**Your task:** The data below must be copied in full and without any change.

**Supplied material:**
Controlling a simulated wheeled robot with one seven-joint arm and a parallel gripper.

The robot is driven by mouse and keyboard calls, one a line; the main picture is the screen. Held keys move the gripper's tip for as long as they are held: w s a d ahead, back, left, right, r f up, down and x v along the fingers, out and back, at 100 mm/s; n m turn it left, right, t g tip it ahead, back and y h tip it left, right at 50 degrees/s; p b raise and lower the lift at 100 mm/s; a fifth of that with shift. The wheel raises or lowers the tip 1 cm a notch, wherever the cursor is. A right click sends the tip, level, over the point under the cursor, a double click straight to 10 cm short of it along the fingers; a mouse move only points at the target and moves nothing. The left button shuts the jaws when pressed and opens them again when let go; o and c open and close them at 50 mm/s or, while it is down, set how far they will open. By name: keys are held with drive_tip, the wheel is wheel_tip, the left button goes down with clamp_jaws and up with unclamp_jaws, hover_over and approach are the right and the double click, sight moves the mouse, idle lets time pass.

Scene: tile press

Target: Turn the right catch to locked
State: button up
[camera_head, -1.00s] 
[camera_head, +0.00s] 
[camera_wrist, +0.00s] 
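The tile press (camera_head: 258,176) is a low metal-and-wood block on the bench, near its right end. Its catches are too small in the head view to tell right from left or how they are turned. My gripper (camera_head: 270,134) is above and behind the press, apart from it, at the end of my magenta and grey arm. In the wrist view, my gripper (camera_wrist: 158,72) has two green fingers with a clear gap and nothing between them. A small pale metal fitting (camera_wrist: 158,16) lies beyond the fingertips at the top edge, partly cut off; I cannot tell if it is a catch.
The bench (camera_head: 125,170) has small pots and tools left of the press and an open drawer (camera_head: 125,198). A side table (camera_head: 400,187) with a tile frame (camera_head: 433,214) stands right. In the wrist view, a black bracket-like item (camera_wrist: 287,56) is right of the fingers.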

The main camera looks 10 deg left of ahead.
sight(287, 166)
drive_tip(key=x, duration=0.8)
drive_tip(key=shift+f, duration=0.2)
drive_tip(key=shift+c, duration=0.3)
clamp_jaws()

**Result for this task:**
Controlling a simulated wheeled robot with one seven-joint arm and a parallel gripper.

The robot is driven by mouse and keyboard calls, one a line; the main picture is the screen. Held keys move the gripper's tip for as long as they are held: w s a d ahead, back, left, right, r f up, down and x v along the fingers, out and back, at 100 mm/s; n m turn it left, right, t g tip it ahead, back and y h tip it left, right at 50 degrees/s; p b raise and lower the lift at 100 mm/s; a fifth of that with shift. The wheel raises or lowers the tip 1 cm a notch, wherever the cursor is. A right click sends the tip, level, over the point under the cursor, a double click straight to 10 cm short of it along the fingers; a mouse move only points at the target and moves nothing. The left button shuts the jaws when pressed and opens them again when let go; o and c open and close them at 50 mm/s or, while it is down, set how far they will open. By name: keys are held with drive_tip, the wheel is wheel_tip, the left button goes down with clamp_jaws and up with unclamp_jaws, hover_over and approach are the right and the double click, sight moves the mouse, idle lets time pass.

Scene: tile press

Target: Turn the right catch to locked
State: button up
[camera_head, -1.00s] 
[camera_head, +0.00s] 
[camera_wrist, +0.00s] 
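The tile press (camera_head: 258,176) is a low metal-and-wood block on the bench, near its right end. Its catches are too small in the head view to tell right from left or how they are turned. My gripper (camera_head: 270,134) is above and behind the press, apart from it, at the end of my magenta and grey arm. In the wrist view, my gripper (camera_wrist: 158,72) has two green fingers with a clear gap and nothing between them. A small pale metal fitting (camera_wrist: 158,16) lies beyond the fingertips at the top edge, partly cut off; I cannot tell if it is a catch.
The bench (camera_head: 125,170) has small pots and tools left of the press and an open drawer (camera_head: 125,198). A side table (camera_head: 400,187) with a tile frame (camera_head: 433,214) stands right. In the wrist view, a black bracket-like item (camera_wrist: 287,56) is right of the fingers.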

The main camera looks 10 deg left of ahead.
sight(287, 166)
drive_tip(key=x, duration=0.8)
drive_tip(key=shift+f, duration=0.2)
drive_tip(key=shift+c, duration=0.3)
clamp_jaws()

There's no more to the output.